“Dad & Son #2 (Ribbon Dance)”, by Frédéric Gies is a dance for two male bodies, performed at DOCK 11 by Samuel Draper and Frédéric Gies, to techno producer Fiedel’s relentless beats.
Lines.
Each movement, a celebration. Each jolt of the hip, each hit of the elbow, each extended limb is followed by a satin streamer, spiralling in its wake. The ribbons soften the sharpness and make the hi-hats circular.
Lab.
The two dancers give themselves over to the sways and peaks of the music, sometimes bouncing, sometimes balancing. Their twists and turns are delicate and feminine, while their marching to the up-beat rhythm is marked by the pulse of the groin. A mix of man and machine, Trisha Brown’s self-sustaining “Watermotor”, an experiment: if the body can create the dance, can the dance create the body?
Box.
White. Thomas Zamolo’s bright square shines from above. Every detail, every expression, every muscle is visible, ruthlessly revealed in razor-sharp detail by the light. Until about three-quarters of the way into the performance, when abruptly, without warning, the room turns bright blue. The neon orange strings hanging from Gies’s jockstrap shake from side to side, like venomous snakes sliding across the desert in the night-time.
Migrate.
They have placed their practice in an entirely different context. Every weekend, they practice their art: it has formed their muscles, shaped their smiles and is tattooed across their skin. Just as contemporary dance left the stage and entered the art gallery, so Gies has moved participatory dance out of the club and into the theatre.
Connect.
It’s easy to imagine the two dancers surrounded by several, half-naked torsos, religiously surrendering to the music and to each other, sweat dripping, strobe lights flashing. Lucid, no need for cheap tricks or special effects. Another place – somewhere very real – is called into being. Perhaps it’s a spiritual awakening. Perhaps it’s a workout. Perhaps it’s a bit of both.
Teeth.
They are joyous beings: they throw smiles as they saunter by, or demonstrate their determination as they prance from the back to the front of the stage. They invite us in, they flirt with us, just as they flirt with each other. Gentle. They are lovers. They are friends. They are father and son. How can they be all of these things? If their relationship transgresses each of these categories, then how can they know which role to play?
Reach.
“I just wanted to be in the club.” said my friend, who was practically jumping off his seat at every cascade in the score.
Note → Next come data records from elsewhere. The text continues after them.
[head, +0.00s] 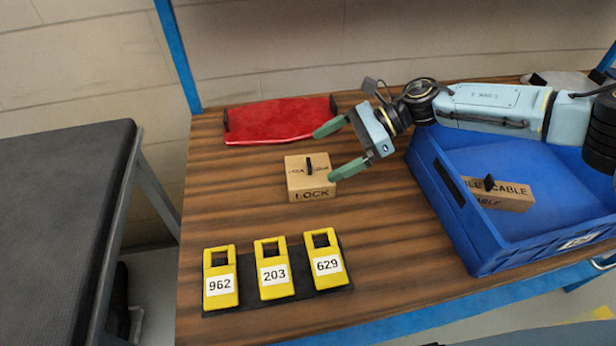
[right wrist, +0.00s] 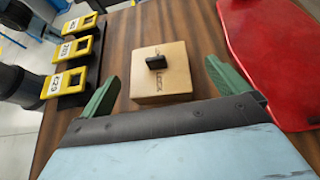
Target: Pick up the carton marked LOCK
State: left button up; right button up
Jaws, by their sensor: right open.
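The carton marked LOCK (head: 309,186) is a small tan box with a black knob on its top, sitting on the wooden table. My right gripper (head: 325,153) is open with green fingers. In the head view one fingertip is by the carton's right side and the other is behind it, towards the red tray. In the right wrist view the carton (right wrist: 161,77) sits ahead of and between the two fingers (right wrist: 168,88), with nothing held. I cannot tell whether a finger touches it. My left gripper is not in view.
A blue crate (head: 452,222) at the right holds a carton marked CABLE (head: 507,194). A red tray (head: 280,121) lies at the back. Yellow tags numbered 962, 203 and 629 (head: 327,259) stand on a dark base in front. A black-topped bench (head: 62,215) is at the left.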

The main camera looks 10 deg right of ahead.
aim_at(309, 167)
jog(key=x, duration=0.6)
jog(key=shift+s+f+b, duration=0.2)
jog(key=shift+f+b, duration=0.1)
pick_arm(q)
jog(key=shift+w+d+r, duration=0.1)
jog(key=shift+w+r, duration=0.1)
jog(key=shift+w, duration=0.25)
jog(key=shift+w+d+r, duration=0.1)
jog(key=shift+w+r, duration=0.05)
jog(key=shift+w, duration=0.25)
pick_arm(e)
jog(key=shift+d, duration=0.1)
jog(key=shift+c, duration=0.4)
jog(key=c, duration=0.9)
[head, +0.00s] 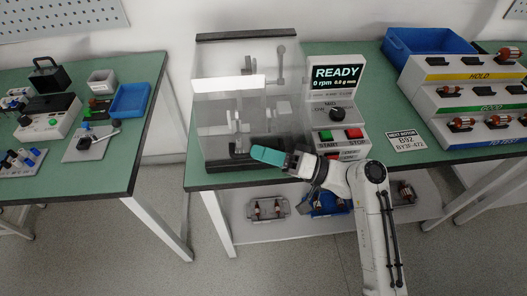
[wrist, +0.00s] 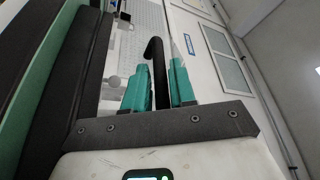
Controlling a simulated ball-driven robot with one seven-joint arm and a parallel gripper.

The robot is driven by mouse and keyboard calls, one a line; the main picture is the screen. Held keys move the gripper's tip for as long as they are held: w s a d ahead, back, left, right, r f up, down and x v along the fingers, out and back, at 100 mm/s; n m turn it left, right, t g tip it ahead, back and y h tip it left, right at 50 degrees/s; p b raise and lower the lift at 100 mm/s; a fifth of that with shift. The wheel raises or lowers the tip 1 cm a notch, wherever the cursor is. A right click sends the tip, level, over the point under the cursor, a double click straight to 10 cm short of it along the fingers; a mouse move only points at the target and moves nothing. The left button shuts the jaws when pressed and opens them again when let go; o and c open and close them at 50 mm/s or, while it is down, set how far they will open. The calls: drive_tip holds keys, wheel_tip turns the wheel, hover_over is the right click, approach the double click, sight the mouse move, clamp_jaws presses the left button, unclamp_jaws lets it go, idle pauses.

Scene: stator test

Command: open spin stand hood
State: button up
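The spin stand's clear hood (head: 224,109) is down over the stand, with a dark strip along its top back edge. Through it, pale supports show blurred. My gripper (head: 268,155), with teal fingers, is at the hood's lower front edge in the head view. In the wrist view my gripper (wrist: 160,88) has its two teal fingers apart, with a dark hooked bar (wrist: 155,62) between them, which looks like the hood's handle. The bar nearly fills the gap; whether the fingers press on it I cannot tell.
The control panel (head: 336,77) right of the hood reads READY, 0 rpm, above green START and red STOP buttons. A motor rack (head: 464,94) and blue bin (head: 428,44) stand further right. A second table (head: 112,152) is at left, across a floor gap.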

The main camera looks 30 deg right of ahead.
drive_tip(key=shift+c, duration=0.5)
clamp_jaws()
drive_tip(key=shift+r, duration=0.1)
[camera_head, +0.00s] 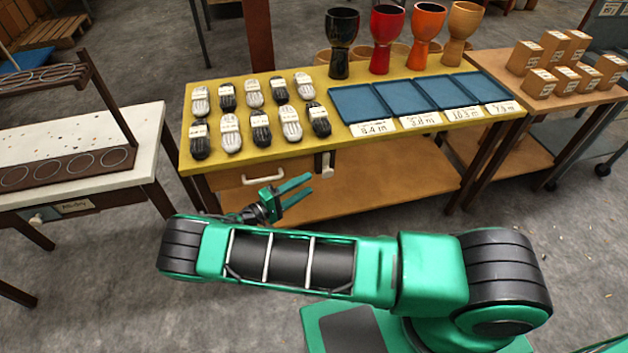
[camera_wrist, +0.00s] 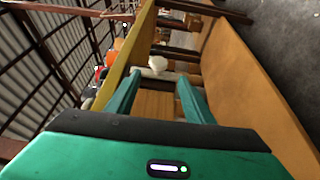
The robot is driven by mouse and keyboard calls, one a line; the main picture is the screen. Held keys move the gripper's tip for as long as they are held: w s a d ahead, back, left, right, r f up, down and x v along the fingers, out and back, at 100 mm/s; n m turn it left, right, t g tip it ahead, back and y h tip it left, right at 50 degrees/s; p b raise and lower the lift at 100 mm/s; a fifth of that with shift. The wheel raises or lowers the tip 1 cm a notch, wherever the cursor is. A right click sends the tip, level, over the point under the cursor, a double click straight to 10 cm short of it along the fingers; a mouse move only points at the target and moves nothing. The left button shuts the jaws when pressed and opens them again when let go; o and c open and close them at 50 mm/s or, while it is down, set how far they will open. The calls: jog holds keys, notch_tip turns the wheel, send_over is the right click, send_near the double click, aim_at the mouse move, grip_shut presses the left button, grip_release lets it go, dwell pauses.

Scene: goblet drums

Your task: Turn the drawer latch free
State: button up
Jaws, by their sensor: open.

Perhaps he felt seduced, enticed to join them in a collective experience, but left out that he couldn’t go all the way. “But you don’t have to be dancing to be with them.” I said, acknowledging how they had welcomed us as they drifted between phases of inspiration and exhaustion. If the proscenium arch stage requires a different kind of engagement than the full immersion of underground nightlife, how can installed bodies still be transported all the way?
Time.
It is about sharing the moment: a moment that is never predictable, never quite the same as the last, even when the exact same rhythm carries it. Time is obsolete in concrete containers crammed with soul-searchers, the sunlight leaking through the patched-out window panes. Time is an illusion for party troopers on unrelenting dance floors, caught between the thrills and pills of the techno-haze. Minutes become meshed with hours and hours become meshed with days, and years of practising freedom are gradually etched into the body’s play.